This multi-media selection of works by over two dozen artists explores what and how we see today, revealing the visible and hidden forces shaping both what the contemporary world looks like, and how we consume and interpret that information—how visual and psychological perception are evolving in the 21st century. The degradation of the environment is laid bare in Nick Brandt’s photographic elegy to Kenya, The Ravaged Land, while Hans Op de Beeck’s lyrical animation, Night Time, mixes nostalgia and desire in both praise and mourning for the unseen worlds of darkness and dreams. The power of visual perception to shape human lives is revealed in thought-provoking works by Hank Willis Thomas, Ken Gonzales-Day, Travis Somerville, Paul Rucker, Graciela Sacco, Terence Hammonds, and others, which address the legacies of 20th-century racial, social, and political strife. Steve Mumford’s monumental Empire invokes the tradition of Western history painting in recreating an image that has appeared frequently in the media since the early 2000s: jumpsuit-clad prisoners being boarded onto a U.S. aircraft. The prisoners are blindfolded, and the soldiers look askance, neither gazing directly at their captives nor at the viewer. The global pervasiveness of conflict has engendered the normalization of shock and numb; wanting to look but not to see, we lose sight. As many of these artworks reveal, we are disturbed by violent, unjust, or tragic incidents, yet accustomed to their regularity, and may be blind to their causes and costs.

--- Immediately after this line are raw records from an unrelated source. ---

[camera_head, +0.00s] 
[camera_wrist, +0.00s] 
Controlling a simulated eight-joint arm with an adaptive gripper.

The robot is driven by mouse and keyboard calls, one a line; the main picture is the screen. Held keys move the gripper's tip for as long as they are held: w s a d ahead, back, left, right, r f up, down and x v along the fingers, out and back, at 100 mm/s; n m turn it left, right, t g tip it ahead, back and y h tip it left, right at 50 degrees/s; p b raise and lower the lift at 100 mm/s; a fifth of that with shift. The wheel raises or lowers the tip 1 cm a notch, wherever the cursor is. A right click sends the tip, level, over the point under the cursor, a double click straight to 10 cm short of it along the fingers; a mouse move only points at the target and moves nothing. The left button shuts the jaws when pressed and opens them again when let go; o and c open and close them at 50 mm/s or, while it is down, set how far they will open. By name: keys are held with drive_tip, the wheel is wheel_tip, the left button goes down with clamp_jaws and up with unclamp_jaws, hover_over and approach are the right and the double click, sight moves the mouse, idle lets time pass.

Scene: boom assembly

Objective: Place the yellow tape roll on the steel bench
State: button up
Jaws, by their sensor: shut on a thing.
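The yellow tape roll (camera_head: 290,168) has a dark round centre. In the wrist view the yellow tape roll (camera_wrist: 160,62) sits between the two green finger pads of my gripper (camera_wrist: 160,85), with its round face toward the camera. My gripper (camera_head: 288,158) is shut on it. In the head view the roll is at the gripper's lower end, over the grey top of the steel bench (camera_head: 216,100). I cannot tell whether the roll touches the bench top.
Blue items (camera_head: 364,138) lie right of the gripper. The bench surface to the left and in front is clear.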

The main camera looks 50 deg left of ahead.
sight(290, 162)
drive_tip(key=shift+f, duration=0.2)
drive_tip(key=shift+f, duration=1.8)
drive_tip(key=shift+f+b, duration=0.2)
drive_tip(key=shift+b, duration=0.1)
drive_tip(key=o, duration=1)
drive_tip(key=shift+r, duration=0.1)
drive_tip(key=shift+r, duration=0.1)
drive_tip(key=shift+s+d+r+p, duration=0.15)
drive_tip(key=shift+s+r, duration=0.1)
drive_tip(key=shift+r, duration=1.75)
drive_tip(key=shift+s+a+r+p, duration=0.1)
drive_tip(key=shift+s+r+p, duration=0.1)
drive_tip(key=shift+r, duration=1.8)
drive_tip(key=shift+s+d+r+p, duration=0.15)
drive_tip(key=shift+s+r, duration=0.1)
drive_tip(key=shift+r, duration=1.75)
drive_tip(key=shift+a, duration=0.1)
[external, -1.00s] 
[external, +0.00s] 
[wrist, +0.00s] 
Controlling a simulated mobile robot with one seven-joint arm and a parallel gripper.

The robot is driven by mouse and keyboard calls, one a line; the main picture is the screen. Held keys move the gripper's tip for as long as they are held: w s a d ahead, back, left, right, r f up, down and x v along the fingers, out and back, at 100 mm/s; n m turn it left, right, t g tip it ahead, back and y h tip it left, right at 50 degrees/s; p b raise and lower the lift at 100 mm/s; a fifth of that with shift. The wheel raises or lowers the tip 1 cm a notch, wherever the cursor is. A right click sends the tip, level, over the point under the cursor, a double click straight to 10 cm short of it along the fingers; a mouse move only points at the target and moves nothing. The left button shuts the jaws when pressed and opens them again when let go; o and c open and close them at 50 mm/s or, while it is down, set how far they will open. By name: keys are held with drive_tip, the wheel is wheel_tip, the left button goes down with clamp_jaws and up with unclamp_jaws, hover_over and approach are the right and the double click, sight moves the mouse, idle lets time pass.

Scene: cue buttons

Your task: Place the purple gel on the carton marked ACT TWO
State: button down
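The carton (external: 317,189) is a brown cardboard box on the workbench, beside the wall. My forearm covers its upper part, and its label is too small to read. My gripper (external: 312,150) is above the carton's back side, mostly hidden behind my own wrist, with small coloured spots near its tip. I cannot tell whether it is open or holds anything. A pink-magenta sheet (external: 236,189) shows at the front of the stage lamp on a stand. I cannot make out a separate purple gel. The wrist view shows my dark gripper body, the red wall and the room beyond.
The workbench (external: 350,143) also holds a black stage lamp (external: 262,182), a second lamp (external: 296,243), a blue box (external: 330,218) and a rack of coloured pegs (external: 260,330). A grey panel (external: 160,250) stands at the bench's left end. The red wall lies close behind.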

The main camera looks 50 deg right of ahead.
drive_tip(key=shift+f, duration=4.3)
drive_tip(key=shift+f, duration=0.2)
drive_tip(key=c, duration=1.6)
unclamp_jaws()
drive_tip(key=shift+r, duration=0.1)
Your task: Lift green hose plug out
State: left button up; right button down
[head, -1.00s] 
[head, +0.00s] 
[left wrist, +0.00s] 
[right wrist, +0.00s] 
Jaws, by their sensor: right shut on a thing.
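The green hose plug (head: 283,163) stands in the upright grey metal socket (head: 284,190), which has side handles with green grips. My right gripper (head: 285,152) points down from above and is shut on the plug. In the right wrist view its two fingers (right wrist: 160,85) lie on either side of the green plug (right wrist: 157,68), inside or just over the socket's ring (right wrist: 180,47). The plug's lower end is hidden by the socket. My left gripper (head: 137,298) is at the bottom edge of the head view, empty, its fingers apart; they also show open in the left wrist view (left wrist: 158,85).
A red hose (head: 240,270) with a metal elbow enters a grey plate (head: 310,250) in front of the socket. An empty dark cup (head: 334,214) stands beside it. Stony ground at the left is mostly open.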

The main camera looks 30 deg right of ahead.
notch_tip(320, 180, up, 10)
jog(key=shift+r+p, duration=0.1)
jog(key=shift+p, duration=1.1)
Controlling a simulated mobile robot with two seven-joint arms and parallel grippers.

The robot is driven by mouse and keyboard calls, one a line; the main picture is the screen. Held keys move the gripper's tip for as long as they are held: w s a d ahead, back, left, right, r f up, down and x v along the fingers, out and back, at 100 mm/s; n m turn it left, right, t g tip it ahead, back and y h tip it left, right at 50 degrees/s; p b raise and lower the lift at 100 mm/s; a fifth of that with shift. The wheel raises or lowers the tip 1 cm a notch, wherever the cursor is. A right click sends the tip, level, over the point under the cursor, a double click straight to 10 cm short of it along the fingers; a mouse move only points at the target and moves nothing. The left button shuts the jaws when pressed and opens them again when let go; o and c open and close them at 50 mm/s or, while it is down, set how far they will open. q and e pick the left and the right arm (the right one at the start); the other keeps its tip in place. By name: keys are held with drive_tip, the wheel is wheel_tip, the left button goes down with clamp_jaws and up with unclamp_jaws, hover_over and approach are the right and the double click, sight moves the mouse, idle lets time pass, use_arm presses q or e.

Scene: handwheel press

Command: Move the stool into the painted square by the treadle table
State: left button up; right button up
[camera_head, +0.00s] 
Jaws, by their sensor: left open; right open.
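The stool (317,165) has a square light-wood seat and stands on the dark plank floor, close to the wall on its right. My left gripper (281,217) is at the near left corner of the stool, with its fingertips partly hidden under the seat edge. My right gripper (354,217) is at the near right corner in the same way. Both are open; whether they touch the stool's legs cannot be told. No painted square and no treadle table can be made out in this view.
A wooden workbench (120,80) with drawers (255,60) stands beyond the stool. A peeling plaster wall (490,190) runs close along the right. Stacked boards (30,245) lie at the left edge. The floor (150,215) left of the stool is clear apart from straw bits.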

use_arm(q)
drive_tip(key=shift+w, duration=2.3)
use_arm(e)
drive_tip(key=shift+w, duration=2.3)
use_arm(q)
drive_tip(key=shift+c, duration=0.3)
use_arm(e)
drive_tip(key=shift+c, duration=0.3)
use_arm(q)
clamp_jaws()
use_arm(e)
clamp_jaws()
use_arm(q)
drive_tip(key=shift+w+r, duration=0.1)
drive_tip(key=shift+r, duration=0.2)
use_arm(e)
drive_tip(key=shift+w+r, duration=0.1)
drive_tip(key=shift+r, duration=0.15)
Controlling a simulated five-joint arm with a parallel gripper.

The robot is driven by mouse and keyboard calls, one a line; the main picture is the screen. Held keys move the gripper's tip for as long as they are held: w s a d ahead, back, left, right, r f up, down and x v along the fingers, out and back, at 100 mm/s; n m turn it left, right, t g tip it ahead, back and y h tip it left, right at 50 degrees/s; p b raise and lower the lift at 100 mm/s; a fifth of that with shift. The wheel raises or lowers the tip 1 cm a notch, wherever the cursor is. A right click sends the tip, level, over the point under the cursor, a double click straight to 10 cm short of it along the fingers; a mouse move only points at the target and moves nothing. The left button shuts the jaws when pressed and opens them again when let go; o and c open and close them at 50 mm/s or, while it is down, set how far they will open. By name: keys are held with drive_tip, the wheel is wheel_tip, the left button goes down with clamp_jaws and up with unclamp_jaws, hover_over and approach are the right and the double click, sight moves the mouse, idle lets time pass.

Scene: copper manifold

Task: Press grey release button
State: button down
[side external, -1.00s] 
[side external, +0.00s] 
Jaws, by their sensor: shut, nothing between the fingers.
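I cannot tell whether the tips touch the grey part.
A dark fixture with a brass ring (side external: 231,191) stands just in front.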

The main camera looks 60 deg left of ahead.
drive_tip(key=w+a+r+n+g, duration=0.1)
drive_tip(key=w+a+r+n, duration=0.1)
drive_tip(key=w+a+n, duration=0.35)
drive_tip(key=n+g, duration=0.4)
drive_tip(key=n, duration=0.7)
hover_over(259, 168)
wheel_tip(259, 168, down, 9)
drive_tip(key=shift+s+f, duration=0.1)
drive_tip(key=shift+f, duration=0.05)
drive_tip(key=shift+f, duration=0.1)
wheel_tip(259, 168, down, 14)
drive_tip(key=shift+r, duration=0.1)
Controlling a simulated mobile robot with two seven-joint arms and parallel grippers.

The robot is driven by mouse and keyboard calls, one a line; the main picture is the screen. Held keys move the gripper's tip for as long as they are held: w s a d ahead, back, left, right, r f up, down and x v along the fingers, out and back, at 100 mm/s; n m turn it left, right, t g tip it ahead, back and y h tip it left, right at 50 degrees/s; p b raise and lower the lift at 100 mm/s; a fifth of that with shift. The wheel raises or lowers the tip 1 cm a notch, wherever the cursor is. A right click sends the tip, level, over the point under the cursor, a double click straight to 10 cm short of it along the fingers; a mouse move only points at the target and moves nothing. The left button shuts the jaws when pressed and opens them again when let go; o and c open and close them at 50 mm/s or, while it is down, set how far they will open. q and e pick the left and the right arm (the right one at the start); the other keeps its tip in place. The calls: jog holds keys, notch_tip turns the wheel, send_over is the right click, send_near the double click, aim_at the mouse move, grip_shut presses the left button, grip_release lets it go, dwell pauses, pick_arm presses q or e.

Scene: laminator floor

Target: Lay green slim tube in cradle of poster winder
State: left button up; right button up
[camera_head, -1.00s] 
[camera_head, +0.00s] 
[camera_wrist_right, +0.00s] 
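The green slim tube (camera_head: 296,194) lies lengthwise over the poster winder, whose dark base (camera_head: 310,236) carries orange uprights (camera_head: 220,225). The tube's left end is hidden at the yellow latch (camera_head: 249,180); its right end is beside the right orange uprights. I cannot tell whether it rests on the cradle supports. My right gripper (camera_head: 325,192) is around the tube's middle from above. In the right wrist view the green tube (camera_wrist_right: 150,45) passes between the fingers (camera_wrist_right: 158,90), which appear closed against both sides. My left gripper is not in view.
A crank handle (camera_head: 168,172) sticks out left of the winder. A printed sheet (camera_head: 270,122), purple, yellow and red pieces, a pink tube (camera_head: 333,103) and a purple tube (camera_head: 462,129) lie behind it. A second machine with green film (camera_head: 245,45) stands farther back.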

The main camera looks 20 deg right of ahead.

Mateo Maté employs camouflage imagery to illustrate how the technologies of social and military power are embedded in domestic and public space; in an age of increasing surveillance, what we do not or cannot see is that we are always seen. The formal complexity present in Wu Jian’an’s paper collage, Peter Demetz’s wooden sculpture, and Walter Oltmann’s wire Child Skull offers few clues about the subjects’ identities, further reflecting the mysteries and limitations of visual perception. Norbert Brunner’s alluring mirror and George Legrady’s multi-media wall installation exploit these limitations—You Are Enchanting only delivers affirmation to viewers precisely centered in front of the work while Legrady’s Refraction series requires viewers to walk past images in order to see the multiple black and white photographs interlaced through a lenticular process. In both works, the images viewers see as they approach change as they move through space. Using a studio backdrop and a halftone screen created from hundreds of handmade holes in various sizes, Isabelle Le Minh’s photographic installation creates a clear, recognizable image from multiple screens. Like a 21st-century digital image made up of pixels, when seen from afar, the image coalesces into a celebrated 19th-century celebrity portrait of the Countess of Castiglione, though when viewed up close, her features become illegible. Ryan and Trevor Oakes redefine the limits of perception by creating drawings in a way that mimics the design function of human vision. Using a concave easel and a headrest, the brothers draw directly onto the inside of a sphere, thereby avoiding the distortions that occur when the world is traced onto a flat surface. By sketching landscapes and interior spaces with their eyes out of stereo alignment (they cross their eyes to bring the scene into focus as they draw), the images in front of them float onto the paper, accurately capturing both depth and perspective.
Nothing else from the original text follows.